Avant 2021, la LCBO offrait ce service à partir de son siège social au centre-ville de Toronto, où y travaillaient des employés syndiqués. C'était un édifice où se trouvaient à la fois un bureau et un entrepôt et des travailleurs syndiqués traitaient les commandes et s'occupaient de la distribution. Au nom de la modernisation, y compris la construction d'un nouveau siège social pour remplacer l'ancien, la LCBO a choisi de ne pas consolider le caractère public de ses opérations, et certainement pas de garder les employés syndiqués. Elle a plutôt embauché un monopole mondial privé – la division d'approvisionnement alimentaire de DHL Group (anciennement Deutsche Post) – pour se charger d'importantes sections de l'entreprise.

En mai 2020, dans son annonce du changement, la LCBO a dit de DHL que c'était « un leader des solutions à l'approvisionnement alimentaire, ayant une expérience importante dans la logistique et l'entreposage de boissons alcoolisées dans un environnement réglementé ». Non seulement DHL a-t-il pris en charge le service spécialisé, mais la LCBO a annoncé qu'il allait « s'implanter et opérer un centre de distribution pour nos opérations secondaires et en ligne, y compris le commerce en ligne, la boutique Vintages en ligne et les services spécialisés ».

À ce moment-là, la LCBO déclarait que la sous-traitance de ce travail signifierait des « performances et une productivité accrues, des processus améliorés, une meilleure exploitation et chaîne d'approvisionnement ainsi qu'un meilleur service à nos clients ».

Le service DHL Trillium Supply Chain, une entreprise massive d'entreposage à Caledon, au nord de Toronto, a pris son envol en 2021, lorsque des employés syndiqués ont reçu une indemnisation de départ volontaire, d'autres ayant été mutés ou leur travail au LCBO terminé d'une manière ou d'une autre.

Le gouvernement Ford a changé les lois sur les boissons alcoolisés en 2019 pour autoriser les épiceries à vendre du vin et de la bière.

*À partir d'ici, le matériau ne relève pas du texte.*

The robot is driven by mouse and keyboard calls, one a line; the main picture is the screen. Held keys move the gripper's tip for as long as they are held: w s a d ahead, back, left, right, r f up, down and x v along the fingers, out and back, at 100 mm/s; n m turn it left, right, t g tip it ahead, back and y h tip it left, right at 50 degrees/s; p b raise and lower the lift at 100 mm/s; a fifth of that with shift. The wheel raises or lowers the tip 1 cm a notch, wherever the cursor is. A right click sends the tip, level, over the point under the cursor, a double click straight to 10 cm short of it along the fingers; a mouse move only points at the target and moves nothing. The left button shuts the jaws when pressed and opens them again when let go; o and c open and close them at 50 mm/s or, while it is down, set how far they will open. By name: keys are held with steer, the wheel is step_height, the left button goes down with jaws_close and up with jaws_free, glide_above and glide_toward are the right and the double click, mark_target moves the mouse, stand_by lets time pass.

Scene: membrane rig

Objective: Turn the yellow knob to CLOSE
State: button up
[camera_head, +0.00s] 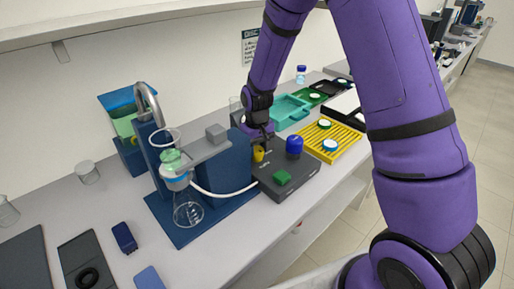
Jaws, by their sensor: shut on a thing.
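The yellow knob (258,154) sits on the top of a dark grey box (302,176) on the bench. My gripper (260,144) comes down from above and is shut on the yellow knob. Its fingers hide part of the knob, and the knob's pointing direction and any lettering are too small to read. A blue knob (294,146) stands to the right on the same box.
A blue rig with a glass flask (188,210) stands left of the box, joined by a white tube (225,193). A yellow rack (343,140) lies to the right, with a teal tray (288,111) behind. A shelf (120,20) runs above.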

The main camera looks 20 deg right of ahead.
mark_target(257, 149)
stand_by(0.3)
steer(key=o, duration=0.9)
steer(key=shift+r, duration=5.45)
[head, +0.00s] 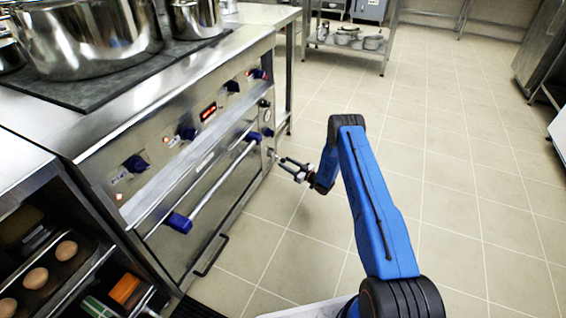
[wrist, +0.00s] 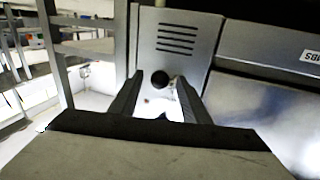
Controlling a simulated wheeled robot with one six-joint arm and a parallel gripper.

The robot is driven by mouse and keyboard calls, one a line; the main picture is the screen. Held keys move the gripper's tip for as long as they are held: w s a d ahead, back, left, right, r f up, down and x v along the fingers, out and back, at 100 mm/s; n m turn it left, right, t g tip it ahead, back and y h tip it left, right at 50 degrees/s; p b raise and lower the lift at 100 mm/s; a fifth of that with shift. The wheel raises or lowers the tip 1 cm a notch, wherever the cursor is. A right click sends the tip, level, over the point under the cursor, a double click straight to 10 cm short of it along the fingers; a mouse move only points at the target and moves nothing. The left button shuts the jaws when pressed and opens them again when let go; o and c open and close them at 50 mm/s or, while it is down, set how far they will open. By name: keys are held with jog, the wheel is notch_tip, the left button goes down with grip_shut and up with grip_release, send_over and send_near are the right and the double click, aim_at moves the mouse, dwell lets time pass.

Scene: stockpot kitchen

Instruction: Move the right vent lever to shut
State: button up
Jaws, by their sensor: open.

Maintenant, des ventes privées seront autorisées dans un plus grand nombre d'épiceries et de dépanneurs non seulement du vin et de la bière, mais de boissons dites « prêtes-à-boire ».

Les dépanneurs peuvent obtenir un permis moyennant des frais annuels de 500 dollars, tandis que les épiceries doivent payer 3 250 dollars par année. Les deux permis autorisent les détenteurs de vendre et de faire des livraisons de bière, de cidre, de vins et de produits alcoolisés prêts-à-boire. Les épiceries actuelles détentrices de permis peuvent vendre des produits prêts-à-boire dès le 18 juillet et les dépanneurs dès le 5 septembre. Les nouveaux détenteurs de permis en épicerie peuvent commencer à vendre dès le 31 octobre. À cette date, tous les dépanneurs, épiceries et magasins à grande surface de l'Ontario pourront vendre de la bière, du cidre, du vin et des boissons alcoolisées prêtes à boire, s'ils le souhaitent.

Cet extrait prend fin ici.